[WRITTEN TASK]
Starting at the line that contains "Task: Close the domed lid", write out each line through the end of the data below, exactly as it stands. Skip any pictures.
>>>
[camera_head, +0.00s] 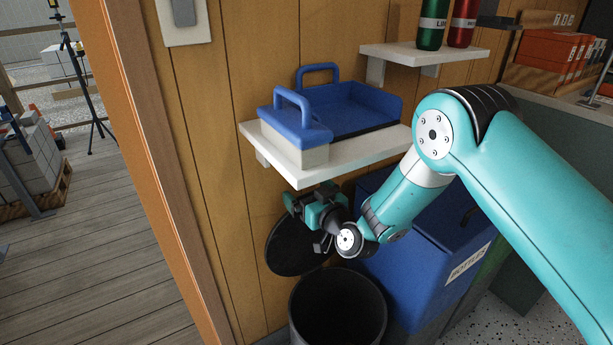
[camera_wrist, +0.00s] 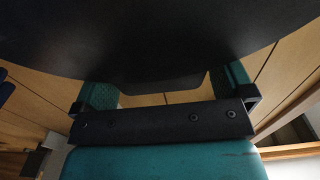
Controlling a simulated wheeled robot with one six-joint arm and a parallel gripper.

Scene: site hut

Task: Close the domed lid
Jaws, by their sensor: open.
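The domed lid (camera_head: 285,252) is a dark round lid. It stands open, tilted up near the wooden wall behind a black round bin (camera_head: 338,312), whose mouth is uncovered. My gripper (camera_head: 308,202) is at the upper right edge of the lid, below the white shelf. In the wrist view, the dark lid (camera_wrist: 160,35) fills the top of the picture, and a short tab-like edge (camera_wrist: 165,87) shows between my two teal fingers. The fingers are apart. The lid hides the fingertips, so I cannot tell whether they touch it.
A blue bin (camera_head: 420,240) with a label stands right of the black bin, close to my arm. A white shelf (camera_head: 350,155) with a blue-handled tray (camera_head: 365,105) sits just above my gripper. A higher shelf (camera_head: 425,54) holds green and red bottles. Open floor lies left, past the doorway.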

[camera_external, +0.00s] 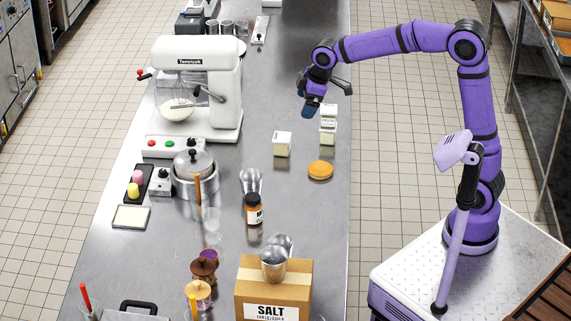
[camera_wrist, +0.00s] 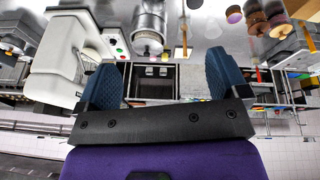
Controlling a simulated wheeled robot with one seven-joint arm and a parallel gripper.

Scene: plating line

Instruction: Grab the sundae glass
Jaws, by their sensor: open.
<<<
[ANSWER]
Task: Close the domed lid
Jaws, by their sensor: open.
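The domed lid (camera_head: 285,252) is a dark round lid. It stands open, tilted up near the wooden wall behind a black round bin (camera_head: 338,312), whose mouth is uncovered. My gripper (camera_head: 308,202) is at the upper right edge of the lid, below the white shelf. In the wrist view, the dark lid (camera_wrist: 160,35) fills the top of the picture, and a short tab-like edge (camera_wrist: 165,87) shows between my two teal fingers. The fingers are apart. The lid hides the fingertips, so I cannot tell whether they touch it.
A blue bin (camera_head: 420,240) with a label stands right of the black bin, close to my arm. A white shelf (camera_head: 350,155) with a blue-handled tray (camera_head: 365,105) sits just above my gripper. A higher shelf (camera_head: 425,54) holds green and red bottles. Open floor lies left, past the doorway.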

[camera_external, +0.00s] 
[camera_wrist, +0.00s] 
Controlling a simulated wheeled robot with one seven-joint arm and a parallel gripper.

Scene: plating line

Instruction: Grab the sundae glass
Jaws, by their sensor: open.

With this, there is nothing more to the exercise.